Thanks for the reply and for the information!

By the way, I'm just curious (feel free to ignore this question): Is
there an on-list discussion that rejects the originally proposed PKS use
cases?

I found that pmem stray write protection was rejected [1], but there is
no reason given nor any reference provided. After searching the list, I
found the latest patch series that attempts to add pmem stray protection
[2]. However, I didn't find any discussion rejecting the use case. Maybe
the discussion happened off the list? Or did I miss something?

 [1]: https://lore.kernel.org/lkml/3b3c941f1fb69d67706457a30cecc96bfde57353.camel@intel.com/
 [2]: https://lore.kernel.org/lkml/20220419170649.1022246-1-ira.weiny@intel.com/

> But I'm not sure if your use case is compelling enough to be accepted by maintainers.

Yeah, I have the same concern. So, I asked about the current status
first. So far, Paolo's reply seems positive, so maybe I can try it out
if I can find enough time.

Thanks,
Ruihan Li
Re: The current status of PKS virtualization
Posted by Chenyi Qiang 5 months, 4 weeks ago

On 11/11/2025 10:24 PM, Ruihan Li wrote:
> On Tue, Nov 11, 2025 at 01:40:08PM +0800, Chenyi Qiang wrote:
>> Lei has left Intel so the mail address in unreachable.
>>
>> And as you found, we dropped the PKS KVM upstream along with the base PKS support
>> due to no valid use case in Linux. You can feel free to continue the upstream work.
> 
> Thanks for the reply and for the information!
> 
> By the way, I'm just curious (feel free to ignore this question): Is
> there an on-list discussion that rejects the originally proposed PKS use
> cases?
> 
> I found that pmem stray write protection was rejected [1], but there is
> no reason given nor any reference provided.

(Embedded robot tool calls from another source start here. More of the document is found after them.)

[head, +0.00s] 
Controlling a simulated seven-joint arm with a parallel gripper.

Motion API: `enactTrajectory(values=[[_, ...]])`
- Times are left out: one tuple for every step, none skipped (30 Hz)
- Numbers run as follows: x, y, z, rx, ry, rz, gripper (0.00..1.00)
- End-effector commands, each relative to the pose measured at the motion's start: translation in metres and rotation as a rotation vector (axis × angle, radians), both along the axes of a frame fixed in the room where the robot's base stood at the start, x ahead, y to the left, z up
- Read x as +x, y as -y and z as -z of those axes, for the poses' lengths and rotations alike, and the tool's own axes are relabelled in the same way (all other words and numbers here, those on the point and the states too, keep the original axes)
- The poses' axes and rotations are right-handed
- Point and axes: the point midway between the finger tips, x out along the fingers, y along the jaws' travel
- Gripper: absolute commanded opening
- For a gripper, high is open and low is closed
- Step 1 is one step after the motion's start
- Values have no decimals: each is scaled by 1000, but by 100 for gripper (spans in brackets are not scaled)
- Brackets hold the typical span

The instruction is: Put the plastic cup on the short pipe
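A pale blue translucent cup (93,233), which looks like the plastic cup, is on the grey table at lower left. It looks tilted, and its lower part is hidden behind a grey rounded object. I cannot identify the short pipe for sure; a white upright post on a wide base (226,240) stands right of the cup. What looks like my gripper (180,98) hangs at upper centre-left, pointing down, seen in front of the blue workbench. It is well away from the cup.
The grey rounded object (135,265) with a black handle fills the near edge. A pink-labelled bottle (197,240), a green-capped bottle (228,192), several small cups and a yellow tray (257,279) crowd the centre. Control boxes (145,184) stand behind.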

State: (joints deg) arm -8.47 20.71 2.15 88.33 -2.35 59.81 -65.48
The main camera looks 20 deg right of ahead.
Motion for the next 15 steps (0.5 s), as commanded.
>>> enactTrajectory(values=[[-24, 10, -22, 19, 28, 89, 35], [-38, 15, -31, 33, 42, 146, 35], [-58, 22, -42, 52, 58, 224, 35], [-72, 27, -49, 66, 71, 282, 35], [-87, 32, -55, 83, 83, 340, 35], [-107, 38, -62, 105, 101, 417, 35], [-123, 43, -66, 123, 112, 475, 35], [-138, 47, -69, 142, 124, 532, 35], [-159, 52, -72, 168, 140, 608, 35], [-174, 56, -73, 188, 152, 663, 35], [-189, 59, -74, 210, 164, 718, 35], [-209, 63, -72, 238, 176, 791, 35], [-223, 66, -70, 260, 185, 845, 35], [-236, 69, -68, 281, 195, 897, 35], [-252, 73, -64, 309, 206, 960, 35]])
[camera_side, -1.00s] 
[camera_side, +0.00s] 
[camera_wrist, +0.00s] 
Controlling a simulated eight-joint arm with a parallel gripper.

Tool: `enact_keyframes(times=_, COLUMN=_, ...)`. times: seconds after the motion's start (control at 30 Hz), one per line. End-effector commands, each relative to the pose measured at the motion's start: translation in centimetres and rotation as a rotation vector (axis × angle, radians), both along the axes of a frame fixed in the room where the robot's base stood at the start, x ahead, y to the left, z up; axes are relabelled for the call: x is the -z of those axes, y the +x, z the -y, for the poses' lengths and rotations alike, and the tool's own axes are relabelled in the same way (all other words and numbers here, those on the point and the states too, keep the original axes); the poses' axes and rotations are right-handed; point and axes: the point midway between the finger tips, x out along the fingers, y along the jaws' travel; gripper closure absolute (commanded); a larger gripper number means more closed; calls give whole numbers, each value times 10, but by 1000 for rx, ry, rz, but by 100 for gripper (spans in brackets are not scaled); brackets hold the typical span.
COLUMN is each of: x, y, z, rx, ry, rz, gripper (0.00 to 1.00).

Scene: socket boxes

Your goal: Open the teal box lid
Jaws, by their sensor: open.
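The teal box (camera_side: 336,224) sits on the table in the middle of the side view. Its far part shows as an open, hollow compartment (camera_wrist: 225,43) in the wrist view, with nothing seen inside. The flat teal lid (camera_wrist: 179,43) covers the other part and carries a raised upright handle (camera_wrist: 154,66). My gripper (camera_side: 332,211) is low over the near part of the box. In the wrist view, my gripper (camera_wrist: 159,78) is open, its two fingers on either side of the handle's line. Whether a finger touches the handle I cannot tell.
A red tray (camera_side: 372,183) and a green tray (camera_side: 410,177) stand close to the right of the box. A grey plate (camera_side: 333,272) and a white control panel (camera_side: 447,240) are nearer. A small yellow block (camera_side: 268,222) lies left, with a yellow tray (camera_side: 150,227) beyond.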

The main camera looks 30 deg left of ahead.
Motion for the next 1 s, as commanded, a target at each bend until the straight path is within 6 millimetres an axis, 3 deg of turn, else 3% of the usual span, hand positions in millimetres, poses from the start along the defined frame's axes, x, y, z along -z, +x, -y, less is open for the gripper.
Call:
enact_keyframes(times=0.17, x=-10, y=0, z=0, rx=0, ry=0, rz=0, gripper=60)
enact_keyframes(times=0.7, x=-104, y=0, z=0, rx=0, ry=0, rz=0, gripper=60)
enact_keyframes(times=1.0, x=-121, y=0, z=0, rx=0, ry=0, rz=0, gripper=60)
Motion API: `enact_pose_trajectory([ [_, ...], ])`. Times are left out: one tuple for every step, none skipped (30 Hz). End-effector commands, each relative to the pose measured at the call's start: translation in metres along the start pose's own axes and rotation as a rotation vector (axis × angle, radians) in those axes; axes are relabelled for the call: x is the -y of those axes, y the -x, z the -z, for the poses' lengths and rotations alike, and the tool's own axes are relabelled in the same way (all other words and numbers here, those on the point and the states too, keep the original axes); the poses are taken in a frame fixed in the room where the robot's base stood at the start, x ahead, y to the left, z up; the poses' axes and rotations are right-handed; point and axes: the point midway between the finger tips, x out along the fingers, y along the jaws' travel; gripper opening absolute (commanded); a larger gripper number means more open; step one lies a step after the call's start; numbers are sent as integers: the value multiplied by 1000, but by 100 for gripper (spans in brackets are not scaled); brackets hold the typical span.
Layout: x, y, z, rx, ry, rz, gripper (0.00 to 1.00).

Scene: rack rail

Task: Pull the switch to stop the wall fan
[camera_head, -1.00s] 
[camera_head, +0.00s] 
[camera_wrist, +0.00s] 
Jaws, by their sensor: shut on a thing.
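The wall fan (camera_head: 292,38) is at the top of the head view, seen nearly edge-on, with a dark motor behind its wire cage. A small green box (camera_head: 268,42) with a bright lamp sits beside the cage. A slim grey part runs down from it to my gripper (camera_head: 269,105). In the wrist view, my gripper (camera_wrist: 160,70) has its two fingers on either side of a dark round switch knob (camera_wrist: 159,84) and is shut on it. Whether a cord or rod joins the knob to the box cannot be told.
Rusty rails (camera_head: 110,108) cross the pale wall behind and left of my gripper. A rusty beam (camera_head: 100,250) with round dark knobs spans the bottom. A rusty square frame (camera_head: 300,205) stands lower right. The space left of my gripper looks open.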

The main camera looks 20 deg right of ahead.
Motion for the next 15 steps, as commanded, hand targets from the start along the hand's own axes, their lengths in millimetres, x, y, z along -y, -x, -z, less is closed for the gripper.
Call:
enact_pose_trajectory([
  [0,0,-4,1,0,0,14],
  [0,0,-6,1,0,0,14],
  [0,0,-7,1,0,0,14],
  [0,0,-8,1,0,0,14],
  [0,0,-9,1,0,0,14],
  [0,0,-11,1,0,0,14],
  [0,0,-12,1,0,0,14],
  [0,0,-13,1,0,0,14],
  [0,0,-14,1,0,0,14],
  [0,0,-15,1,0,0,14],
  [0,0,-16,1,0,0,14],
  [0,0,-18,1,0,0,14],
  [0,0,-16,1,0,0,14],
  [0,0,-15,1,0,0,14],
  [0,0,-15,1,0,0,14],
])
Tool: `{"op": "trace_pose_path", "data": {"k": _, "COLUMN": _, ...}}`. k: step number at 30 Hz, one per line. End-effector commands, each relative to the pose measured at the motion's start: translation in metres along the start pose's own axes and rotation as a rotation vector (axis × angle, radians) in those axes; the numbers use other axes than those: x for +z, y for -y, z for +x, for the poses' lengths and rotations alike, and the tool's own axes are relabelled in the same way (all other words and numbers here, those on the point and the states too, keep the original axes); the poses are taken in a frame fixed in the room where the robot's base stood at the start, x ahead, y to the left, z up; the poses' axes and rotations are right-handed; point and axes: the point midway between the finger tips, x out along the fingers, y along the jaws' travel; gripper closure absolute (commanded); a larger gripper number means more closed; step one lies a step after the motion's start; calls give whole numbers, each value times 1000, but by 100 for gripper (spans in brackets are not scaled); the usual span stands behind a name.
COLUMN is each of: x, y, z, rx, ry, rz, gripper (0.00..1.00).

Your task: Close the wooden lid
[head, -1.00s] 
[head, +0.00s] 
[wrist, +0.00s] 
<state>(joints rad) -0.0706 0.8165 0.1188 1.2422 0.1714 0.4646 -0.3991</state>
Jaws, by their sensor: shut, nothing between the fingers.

After searching the list, I
> found the latest patch series that attempts to add pmem stray protection
> [2]. However, I didn't find any discussion rejecting the use case. Maybe
> the discussion happened off the list? Or did I miss something?

The discussion happened off the list. The customer demand for this feature
declined to such an extent that it was not worth working on any longer.